Para sustentar esta tese o autor mencionado explica que para haver dano são necessários a ocorrência cumulativa de três elementos, a saber: conduta do agente, atuando nessa qualidade, dano causado a um particular e nexo de causalidade entre a conduta e o dano.
O raciocínio é o seguinte: se para caracterizar o dever estatal são necessários os três elementos supracitados, a ausência de qualquer deles já é suficiente para excluir a responsabilidade de indenizar por parte do Estado, não importando se tal ausência se deu em decorrência de caso fortuito, força maior ou culpa exclusiva da vítima.
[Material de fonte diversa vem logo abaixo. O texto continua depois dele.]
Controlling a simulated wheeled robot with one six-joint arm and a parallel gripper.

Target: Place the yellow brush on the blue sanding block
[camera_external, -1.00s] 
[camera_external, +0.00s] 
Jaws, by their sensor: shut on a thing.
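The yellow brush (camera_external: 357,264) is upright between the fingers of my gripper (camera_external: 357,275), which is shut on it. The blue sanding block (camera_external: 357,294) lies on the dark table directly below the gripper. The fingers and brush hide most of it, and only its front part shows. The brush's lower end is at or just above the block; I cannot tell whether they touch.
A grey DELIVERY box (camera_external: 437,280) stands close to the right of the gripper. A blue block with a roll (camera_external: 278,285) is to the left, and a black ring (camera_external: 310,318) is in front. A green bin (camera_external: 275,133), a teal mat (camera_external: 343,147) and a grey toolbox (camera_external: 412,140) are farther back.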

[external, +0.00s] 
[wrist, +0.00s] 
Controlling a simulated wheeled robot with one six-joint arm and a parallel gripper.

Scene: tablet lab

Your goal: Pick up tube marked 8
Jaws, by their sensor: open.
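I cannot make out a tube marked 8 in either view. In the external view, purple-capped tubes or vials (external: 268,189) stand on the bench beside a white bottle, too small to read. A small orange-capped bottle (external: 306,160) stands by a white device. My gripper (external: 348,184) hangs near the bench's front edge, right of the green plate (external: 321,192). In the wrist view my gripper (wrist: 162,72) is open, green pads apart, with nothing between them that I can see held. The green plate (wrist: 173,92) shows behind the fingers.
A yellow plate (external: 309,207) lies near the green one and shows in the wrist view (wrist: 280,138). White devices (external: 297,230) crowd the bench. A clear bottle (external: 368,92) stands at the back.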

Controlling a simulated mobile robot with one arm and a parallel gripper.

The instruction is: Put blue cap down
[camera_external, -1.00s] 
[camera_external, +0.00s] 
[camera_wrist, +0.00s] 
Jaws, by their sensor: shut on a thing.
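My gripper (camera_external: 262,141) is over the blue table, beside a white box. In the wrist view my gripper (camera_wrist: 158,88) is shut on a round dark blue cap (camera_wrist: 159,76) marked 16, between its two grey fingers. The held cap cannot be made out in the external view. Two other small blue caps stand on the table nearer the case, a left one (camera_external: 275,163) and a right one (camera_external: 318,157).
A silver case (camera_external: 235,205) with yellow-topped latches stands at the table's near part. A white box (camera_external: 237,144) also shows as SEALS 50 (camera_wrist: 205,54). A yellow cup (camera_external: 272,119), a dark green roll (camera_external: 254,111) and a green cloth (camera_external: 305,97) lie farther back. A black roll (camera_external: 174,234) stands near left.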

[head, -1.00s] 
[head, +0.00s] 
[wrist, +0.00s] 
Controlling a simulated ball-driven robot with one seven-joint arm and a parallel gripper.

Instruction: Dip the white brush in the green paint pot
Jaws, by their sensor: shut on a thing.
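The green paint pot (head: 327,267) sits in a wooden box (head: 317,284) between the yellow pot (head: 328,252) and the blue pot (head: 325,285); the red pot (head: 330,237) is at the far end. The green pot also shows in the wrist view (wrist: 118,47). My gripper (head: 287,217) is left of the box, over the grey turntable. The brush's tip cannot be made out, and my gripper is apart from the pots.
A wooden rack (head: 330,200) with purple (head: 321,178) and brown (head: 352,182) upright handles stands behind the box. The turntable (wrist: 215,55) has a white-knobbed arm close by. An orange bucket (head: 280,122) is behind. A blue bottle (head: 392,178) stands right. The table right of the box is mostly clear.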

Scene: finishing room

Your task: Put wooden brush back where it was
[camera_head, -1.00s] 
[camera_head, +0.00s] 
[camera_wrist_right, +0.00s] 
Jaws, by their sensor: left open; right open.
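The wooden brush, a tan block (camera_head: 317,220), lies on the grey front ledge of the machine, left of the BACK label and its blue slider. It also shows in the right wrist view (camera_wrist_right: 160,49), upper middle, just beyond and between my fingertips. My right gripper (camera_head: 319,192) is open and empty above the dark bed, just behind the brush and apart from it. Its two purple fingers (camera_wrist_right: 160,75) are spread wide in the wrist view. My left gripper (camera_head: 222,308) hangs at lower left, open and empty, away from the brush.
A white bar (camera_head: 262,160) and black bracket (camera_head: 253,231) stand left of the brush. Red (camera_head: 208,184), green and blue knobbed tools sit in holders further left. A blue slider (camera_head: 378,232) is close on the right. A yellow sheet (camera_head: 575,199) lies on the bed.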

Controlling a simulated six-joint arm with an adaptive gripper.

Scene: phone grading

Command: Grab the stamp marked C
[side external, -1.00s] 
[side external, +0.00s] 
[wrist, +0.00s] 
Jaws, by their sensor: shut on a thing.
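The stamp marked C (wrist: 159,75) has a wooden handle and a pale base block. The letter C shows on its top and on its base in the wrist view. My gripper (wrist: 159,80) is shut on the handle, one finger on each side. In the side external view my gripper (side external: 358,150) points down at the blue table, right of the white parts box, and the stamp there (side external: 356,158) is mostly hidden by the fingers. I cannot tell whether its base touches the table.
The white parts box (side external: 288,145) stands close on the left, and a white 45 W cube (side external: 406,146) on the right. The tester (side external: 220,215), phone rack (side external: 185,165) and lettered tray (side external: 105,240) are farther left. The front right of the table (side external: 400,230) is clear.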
Para nós, fazem muito sentido os argumentos do autor, basta pensar, por exemplo que outros doutrinadores apontam como sendo causa de exclusão da responsabilidade estatal a culpa exclusiva de terceiros.
De forma que o entendimento desse trabalho é o mesmo do autor acima citado, pois qualquer que seja a causa que quebre o nexo de causalidade entre o dano e uma atividade estatal, faz desaparecer para este o dever de indenizar, ou seja, não é somente o caso fortuito, a força maior e a culpa exclusiva da vítima que exclui a responsabilidade do Estado, basta que qualquer evento tire a relação de causa e efeito entre conduta estatal e dano sofrido.